» **JOB**
Find the string "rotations" in the data, then copy every line where it is found.

» **DATASET EXCERPT**
--------------------------------------------------

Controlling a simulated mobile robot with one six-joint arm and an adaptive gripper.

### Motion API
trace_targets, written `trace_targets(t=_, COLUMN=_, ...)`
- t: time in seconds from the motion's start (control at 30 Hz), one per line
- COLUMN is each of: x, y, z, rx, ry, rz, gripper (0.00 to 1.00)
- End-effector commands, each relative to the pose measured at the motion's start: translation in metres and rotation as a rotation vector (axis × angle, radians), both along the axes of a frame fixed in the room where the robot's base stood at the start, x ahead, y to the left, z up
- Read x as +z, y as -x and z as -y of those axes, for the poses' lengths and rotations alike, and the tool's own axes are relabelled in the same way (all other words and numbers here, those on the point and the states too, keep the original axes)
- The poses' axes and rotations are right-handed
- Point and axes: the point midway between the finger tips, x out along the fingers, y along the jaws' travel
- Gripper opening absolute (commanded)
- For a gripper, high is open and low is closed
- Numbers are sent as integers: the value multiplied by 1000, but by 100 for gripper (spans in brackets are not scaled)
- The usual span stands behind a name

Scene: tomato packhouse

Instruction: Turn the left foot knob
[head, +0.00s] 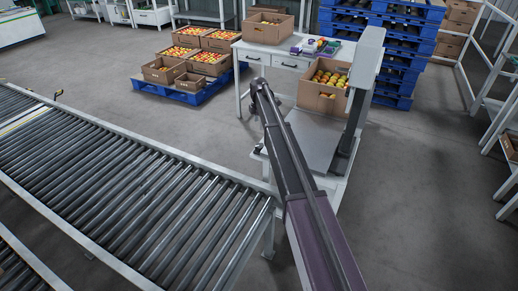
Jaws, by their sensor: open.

--------------------------------------------------

» **THE COMPLETED TASK**
- Read x as +z, y as -x and z as -y of those axes, for the poses' lengths and rotations alike, and the tool's own axes are relabelled in the same way (all other words and numbers here, those on the point and the states too, keep the original axes)
- The poses' axes and rotations are right-handed

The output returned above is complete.